Henry erprobt seine Schwingen: Der Hyazinth-Ara aus dem Zoo Karlsruhe ist eine Handaufzucht und muss nun von seinen Zieheltern auch beim Flugtraining unterstützt werden. Dafür wird immer wieder morgens der Flur des Affenhauses zur Trainingsstrecke.
Henry hebt ab
Henry ist ein gelehriger Schüler: Aufmerksam scheint der Hyazinth-Ara Matthias Reinschmidt zuzuhören, auf dessen Hand er gerade sitzt. „Da ist der Herr Stritt“, sagt der Zoochef und dreht den Vogel in Richtung des Betriebsmeisters. Sebastian Stritt steht sechs, sieben Meter entfernt, streckt den Arm aus, lockt. Der Zoodirektor streicht Henry noch einmal über das Gefieder, dann schiebt er den Arm nach vorne und leicht nach oben. Henry nimmt die Bewegung auf, auf öffnet die Schwingen – und hebt ab.
Der junge Hyazinth-Ara ist flügge
Gut vier Monate ist es nun her, dass Papageienfan Reinschmidt sich des Aras annahm, der in Nürnberg aus dem Ei geschlüpft war. Als schwächstes von drei Küken hatte Henry in der Obhut seiner Eltern keine Überlebenschance. Versorgt vom Karlsruher Zoochef und seinem Team, ist aus dem hilflosen Küken ein neugieriger Jungvogel geworden. Abgeschlossen ist seine Entwicklung aber noch lange nicht. Nun ist der Ara flügge und muss von seinen Zieheltern zum Fliegen motiviert werden.
Streicheleinheiten
Achtmal, neunmal schlägt Henry mit den Flügeln. Das Auf und Ab hallt durch den Flur des Affenhauses. Aber nur drei Sekunden lang, dann landet der blaue Papagei mit den Krallen voraus auf Stritts Arm. Noch ein Flattern, um das Gleichgewicht zu halten, dann legt Henry die Flügel an und verbirgt seine schwarzen Schwung- und Steuerfedern wieder.

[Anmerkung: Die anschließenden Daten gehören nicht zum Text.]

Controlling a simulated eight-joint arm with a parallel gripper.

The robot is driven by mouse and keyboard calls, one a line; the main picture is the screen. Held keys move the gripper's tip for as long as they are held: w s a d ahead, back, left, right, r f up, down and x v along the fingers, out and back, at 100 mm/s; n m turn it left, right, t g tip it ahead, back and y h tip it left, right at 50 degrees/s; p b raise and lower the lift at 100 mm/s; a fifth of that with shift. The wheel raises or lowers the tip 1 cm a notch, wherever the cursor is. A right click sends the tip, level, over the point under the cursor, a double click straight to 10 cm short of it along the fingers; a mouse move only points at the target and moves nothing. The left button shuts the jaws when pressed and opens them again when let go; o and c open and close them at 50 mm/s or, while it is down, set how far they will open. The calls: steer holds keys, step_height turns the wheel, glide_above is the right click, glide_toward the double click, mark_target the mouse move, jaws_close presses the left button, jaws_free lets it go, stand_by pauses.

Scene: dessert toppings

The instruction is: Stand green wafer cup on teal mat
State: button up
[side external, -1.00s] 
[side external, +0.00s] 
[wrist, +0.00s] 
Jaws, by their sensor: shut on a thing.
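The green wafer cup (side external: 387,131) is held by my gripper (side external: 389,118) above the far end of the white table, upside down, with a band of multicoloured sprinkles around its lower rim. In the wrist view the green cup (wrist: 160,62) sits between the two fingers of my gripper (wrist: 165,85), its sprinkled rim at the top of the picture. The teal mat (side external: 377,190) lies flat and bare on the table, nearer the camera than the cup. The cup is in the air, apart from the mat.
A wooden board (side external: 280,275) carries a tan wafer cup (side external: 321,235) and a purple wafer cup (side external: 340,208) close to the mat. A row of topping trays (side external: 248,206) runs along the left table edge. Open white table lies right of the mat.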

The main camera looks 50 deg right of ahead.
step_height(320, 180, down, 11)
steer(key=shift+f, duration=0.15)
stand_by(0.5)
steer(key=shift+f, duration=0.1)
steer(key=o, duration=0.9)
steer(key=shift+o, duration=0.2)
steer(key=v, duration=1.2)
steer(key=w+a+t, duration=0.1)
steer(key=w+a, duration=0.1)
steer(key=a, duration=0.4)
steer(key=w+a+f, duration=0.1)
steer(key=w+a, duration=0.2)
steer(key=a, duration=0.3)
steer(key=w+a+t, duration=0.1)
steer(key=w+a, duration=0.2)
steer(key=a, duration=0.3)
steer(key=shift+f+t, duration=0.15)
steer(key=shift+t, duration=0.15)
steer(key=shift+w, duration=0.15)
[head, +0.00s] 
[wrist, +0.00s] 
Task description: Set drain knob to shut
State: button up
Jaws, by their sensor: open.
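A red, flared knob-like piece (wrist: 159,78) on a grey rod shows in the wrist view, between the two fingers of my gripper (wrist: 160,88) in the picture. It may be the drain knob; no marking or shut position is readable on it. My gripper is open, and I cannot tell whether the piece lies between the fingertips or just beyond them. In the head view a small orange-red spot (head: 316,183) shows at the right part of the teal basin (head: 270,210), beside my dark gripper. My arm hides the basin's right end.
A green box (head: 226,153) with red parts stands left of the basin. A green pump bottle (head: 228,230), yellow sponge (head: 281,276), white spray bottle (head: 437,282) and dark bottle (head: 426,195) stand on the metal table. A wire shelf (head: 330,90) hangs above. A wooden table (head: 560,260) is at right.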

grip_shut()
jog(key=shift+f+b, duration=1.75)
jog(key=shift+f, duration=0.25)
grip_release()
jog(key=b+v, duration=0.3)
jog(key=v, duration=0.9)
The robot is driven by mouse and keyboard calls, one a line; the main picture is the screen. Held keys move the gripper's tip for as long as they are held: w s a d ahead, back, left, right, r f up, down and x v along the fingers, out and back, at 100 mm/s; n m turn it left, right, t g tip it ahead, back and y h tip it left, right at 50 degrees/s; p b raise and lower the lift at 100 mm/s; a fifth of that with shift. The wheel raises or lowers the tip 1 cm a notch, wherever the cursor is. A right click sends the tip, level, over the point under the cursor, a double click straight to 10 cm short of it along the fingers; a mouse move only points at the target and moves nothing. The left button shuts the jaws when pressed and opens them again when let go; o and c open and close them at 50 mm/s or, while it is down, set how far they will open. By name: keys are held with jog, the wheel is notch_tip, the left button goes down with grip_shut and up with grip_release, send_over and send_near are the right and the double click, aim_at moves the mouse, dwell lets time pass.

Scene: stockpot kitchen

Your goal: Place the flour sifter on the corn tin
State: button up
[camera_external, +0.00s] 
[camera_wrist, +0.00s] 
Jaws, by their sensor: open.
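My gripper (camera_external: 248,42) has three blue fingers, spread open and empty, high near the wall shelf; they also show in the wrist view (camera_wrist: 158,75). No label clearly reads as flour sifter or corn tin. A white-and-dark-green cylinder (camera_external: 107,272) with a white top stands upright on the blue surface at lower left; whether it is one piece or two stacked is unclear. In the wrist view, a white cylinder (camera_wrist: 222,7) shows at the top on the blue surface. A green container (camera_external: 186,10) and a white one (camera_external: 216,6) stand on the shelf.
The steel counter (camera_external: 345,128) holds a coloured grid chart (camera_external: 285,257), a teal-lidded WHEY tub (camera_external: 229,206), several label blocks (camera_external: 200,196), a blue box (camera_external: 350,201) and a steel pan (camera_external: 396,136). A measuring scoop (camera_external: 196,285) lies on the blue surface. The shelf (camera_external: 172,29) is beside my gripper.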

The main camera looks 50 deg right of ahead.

Und bekommt Streicheleinheiten, spürbare wie verbale: „Ja super“, lobt Stritt und krault Henry im Nacken. „Sehr schön“, ruft Reinschmidt. Um gleich wieder zu locken: „Und jetzt zu mir, Henry!“ Der lässt sich nicht lange bitten – und heimst nach geglückter Landung die nächsten Streicheleinheiten ein.
Füttern schafft Vertrauen
Mehr Belohnung geht nicht. Mit Nüssen oder Trauben könnte man Henrys Artgenossen eine Freude machen. Henry nicht: Er ist noch die Futterspritze mit dem Spezialbrei für Jungvögel gewöhnt. Von Matthias Reinschmidt und in den vergangenen Wochen auch von Sebastian Stritt hat er diese häufig bekommen, deshalb nimmt er die beiden als positiv wahr. „Das ist die Grundlage für das Flugtraining, sonst würde er nicht zu uns kommen“, erklärt der Zoodirektor.
Noch etwas unbeholfen
Mit gut drei Monaten verlassen Hyazinth-Aras normalerweise die Nisthöhle weit oben in den Baumriesen des Regenwaldes und breiten ihre Flügel aus. Ein wenig unbeholfen sind sie dann noch und werden noch viele Wochen von ihren Eltern betreut. Auch Henry hat anfangs nicht die Hand angesteuert, sondern einfach nur seine Zielperson angeflogen, schildert Stritt. Einige Male ist Henry auch am Boden gelandet – was sich seine Artgenossen in Brasilien kaum leisten können. „Wer vor dem Jaguar landet, hebt nicht mehr ab“, gibt Reinschmidt zu bedenken. Durch Schutzprojekte konnte die Zahl der Hyazinth-Aras im Freiland von 1500 auf 6000 Tiere gesteigert werden, weiß der Papageien-Experte. „Sie gelten immer noch als vom Aussterben bedroht, aber die Prognose ist günstiger als noch vor ein paar Jahren“, sagt er.
Ein Dutzend Flüge
Zehnmal fliegt Henry, neugierig beobachtete von den Kattas, zwischen Reinschmidt und Stritt hin und her. Die beiden vergrößern ihren Anstand schrittweise – was Henry souverän meistert. Auch als die Schimpansen lautstark zanken, lässt er sich nicht aus der Ruhe bringen. „Ebenfalls ein Lernprozess“, sagt Reinschmidt und krault Henrys Gefieder. Nach dem elften Flug bleibt Henry erst einmal auf Stritts Arm sitzen und muss ermuntert werden, seine anderthalb Kilo doch noch einmal durch die Luft zu tragen. „Jetzt hat er genug“, stellt Reinschmidt nach der Landung fest und beendet das Flugtraining.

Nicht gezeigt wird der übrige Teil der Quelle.